Aber die Bürger und Bürgerinnen dieser Stadt brauchen die Sicherung und den Erhalt der kommunalen und sozialen Infrastruktur, die Grundlagen, ihrer Lebensexistenz Berlins und ihre Finanzierung durch den öffentlichen Haushalt.
Seit Jahren ist von den politischen Verantwortlichen zu hören: „Es ist kein Geld da.“ Tatsache ist, dass innerhalb weniger Tage Milliarden für Aufrüstung und Krieg, unbegrenzte Kriegskredite, mobilisiert werden konnten, während für die öffentliche Daseinsvorsorge und ihre Betriebe weitere Kürzungen auf der Tagesordnung stehen und viele soziale Einrichtungen vor dem Aus stehen.
Deshalb tritt ver.di für mutige Initiativen ein, um Berlin endlich zu entschulden. Die Politik der Unterwerfung unter die Schuldenbremse muss beendet werden.
Die öffentliche Daseinsvorsorge ist die Grundlage der Demokratie; die Zerrüttung der Daseinsvorsorge ist Wasser auf die Mühlen der Demokratiefeinde von rechts.

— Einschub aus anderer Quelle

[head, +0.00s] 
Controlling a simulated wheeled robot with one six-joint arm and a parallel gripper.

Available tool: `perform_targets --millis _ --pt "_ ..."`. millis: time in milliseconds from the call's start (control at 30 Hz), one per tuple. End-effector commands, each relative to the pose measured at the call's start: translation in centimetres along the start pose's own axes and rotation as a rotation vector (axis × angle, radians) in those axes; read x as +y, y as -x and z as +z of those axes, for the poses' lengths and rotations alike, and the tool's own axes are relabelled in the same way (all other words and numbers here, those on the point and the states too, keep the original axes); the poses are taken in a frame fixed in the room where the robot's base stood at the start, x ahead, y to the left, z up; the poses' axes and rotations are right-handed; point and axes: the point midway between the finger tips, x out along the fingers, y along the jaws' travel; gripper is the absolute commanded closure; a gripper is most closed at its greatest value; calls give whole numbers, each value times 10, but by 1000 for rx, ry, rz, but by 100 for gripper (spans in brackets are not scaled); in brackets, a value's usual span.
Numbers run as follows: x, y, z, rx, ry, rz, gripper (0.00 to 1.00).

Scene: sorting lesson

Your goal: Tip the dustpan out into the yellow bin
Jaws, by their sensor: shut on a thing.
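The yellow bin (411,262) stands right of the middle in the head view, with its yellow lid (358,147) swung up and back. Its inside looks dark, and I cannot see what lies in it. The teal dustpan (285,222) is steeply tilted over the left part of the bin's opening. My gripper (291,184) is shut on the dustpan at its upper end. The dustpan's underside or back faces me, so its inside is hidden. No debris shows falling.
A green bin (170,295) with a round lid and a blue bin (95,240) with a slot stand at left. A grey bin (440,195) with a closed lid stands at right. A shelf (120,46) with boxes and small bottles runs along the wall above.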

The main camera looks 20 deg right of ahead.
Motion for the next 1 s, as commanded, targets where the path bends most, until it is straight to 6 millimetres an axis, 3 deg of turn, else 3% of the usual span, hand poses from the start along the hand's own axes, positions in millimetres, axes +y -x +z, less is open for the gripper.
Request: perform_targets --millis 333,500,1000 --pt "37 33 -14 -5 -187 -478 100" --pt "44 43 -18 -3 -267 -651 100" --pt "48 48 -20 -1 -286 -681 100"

ver.di Berlin ruft die Beschäftigten aller öffentlichen Betriebe und der Verwaltung, dazu auf gemeinsam zu diskutieren und mit den Bürgern und Bürgerinnen in dieser Stadt für diese Forderungen streiten:
- Keine weiteren Kürzungen, sondern Investitionen in die öffentliche Daseinsvorsorge
- Eine Bedarfsplanung, die den Bedarf an sozialen Diensten erfasst und wie viel Personal hierfür beim Land Berlin und im mittelbaren öffentlichen Dienst benötigt wird (z.B. Freie Träger, ausgelagerte Bereiche)

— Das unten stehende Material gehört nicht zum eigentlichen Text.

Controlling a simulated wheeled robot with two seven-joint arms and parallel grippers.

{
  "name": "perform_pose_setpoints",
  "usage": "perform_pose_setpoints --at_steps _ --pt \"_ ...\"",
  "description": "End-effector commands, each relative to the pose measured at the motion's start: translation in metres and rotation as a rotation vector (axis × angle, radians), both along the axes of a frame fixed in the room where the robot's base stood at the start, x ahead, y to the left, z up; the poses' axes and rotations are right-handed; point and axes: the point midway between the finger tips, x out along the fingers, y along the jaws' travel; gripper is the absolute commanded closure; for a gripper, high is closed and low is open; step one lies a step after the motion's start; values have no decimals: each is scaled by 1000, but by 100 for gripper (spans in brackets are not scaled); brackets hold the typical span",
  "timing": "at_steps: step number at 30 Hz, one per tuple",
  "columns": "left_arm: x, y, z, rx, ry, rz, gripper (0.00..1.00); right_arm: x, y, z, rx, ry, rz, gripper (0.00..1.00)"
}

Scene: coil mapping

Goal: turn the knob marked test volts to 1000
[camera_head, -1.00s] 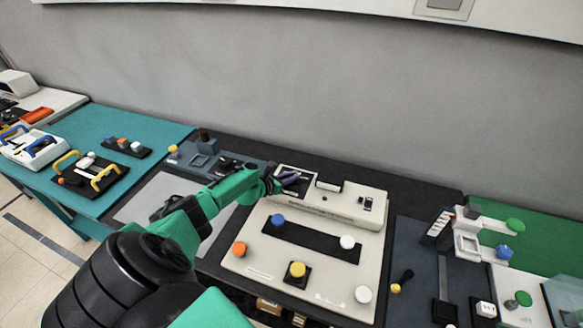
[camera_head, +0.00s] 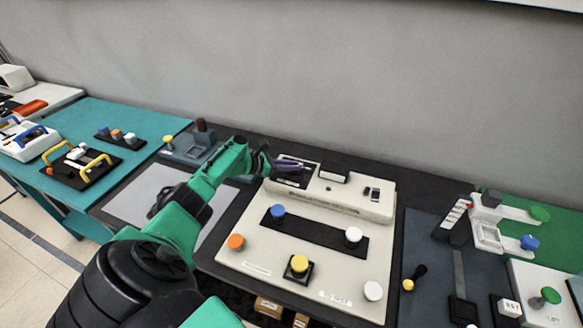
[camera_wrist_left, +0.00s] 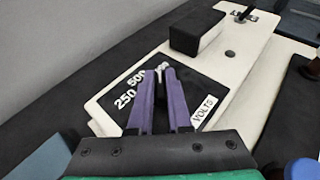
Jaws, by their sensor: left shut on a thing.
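The test volts dial is a black square panel, which shows in the left wrist view (camera_wrist_left: 190,85) and the head view (camera_head: 302,183). White marks "250", "500" and "VOLTS" are readable on it; another number is partly covered by the fingers. My left gripper (camera_wrist_left: 157,76) has purple fingers, close together over the middle of the panel. It also shows in the head view (camera_head: 288,165) at the panel. It is shut on the knob, which is mostly hidden between the fingers, so its pointing direction cannot be told. My right gripper is not in view.
The panel sits at the back left of a cream instrument (camera_head: 240,250). A dark block (camera_wrist_left: 197,32) stands beside the panel. Blue (camera_head: 277,211), white (camera_head: 353,235), yellow (camera_head: 299,263) and orange (camera_head: 235,242) knobs stand further forward. A grey wall is behind.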

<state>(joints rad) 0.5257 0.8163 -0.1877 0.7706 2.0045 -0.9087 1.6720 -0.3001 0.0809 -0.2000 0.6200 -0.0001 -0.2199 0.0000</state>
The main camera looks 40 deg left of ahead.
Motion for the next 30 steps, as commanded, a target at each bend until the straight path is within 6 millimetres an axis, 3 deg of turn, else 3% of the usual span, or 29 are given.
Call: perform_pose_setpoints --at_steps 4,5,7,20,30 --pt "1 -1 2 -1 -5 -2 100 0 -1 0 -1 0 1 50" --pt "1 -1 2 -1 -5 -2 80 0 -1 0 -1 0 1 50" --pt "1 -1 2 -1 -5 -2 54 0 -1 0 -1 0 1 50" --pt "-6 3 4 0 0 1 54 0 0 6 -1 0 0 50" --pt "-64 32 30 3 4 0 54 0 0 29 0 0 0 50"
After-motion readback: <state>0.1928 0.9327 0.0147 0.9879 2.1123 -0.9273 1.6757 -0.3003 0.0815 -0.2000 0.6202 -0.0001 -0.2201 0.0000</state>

- Erhalt und Ausbau von Ausbildungs-/Studienplätze im öffentlichen Dienst, wie zum Beispiel bei der ZLB
- Refinanzierung der Tarifverträge für den öffentlichen Dienst, inklusive aller Tarifsteigerungen für die unmittelbaren Landesbeschäftigten, die Landeseinrichtungen/Landesbetriebe und die Freien Träger
- Den Investitionsstau angehen: Ausbau der Investitionen in die öffentliche Daseinsvorsorge von Berlin, der dem realen Investitionsbedarf der Stadt gerecht wird.
- Das Land Berlin muss sich auf Bundesebene mit einer Bundesratsinitiative für eine ausreichende Finanzierung der öffentlichen Hand einsetzen. Hierzu gehört insbesondere die Wiedereinführung der Vermögenssteuer, eine effektive Erbschaftsteuer, ohne Schlupflöcher für Superreiche und Stopp von Steuerhinterziehung.
- Wir fordern die Finanzierung der öffentlichen Daseinsvorsorge und lehnen die alleinige Verpflichtung auf das NATO-Ziel von 5% der Wirtschaftsleistung für Aufrüstung ab.
Auf der Landesebene fordern wir konkret vom aktuellen Berliner Senat:
- Das Land Berlin muss alle Möglichkeiten nutzen, um seine finanziellen Spielräume zu erweitern.
- gestaffelte Erhöhung der Grunderwerbsteuer auf das Niveau Brandenburg. Das bringt zusätzliche Einnahmen von bis zu 100 Mio. Euro pro Jahr und leistet einen Beitrag zur Bekämpfung von Spekulation mit Wohnraum.
- Erhöhung der Gewerbesteuer auf das Niveau Potsdams.
- Nutzung der finanziellen Mittel aus dem Sondervermögen für die Länder.
- Nutzung aller Möglichkeiten zur Kreditaufnahme durch die Länder für die Investition in die gesellschaftliche Infrastruktur Berlins. Priorität muss die Sicherung des gesellschaftlichen Zusammenhalts und Erhalt der Daseinsvorsorge sein.
Ja zu Berlin – Nein zum Kaputtsparen!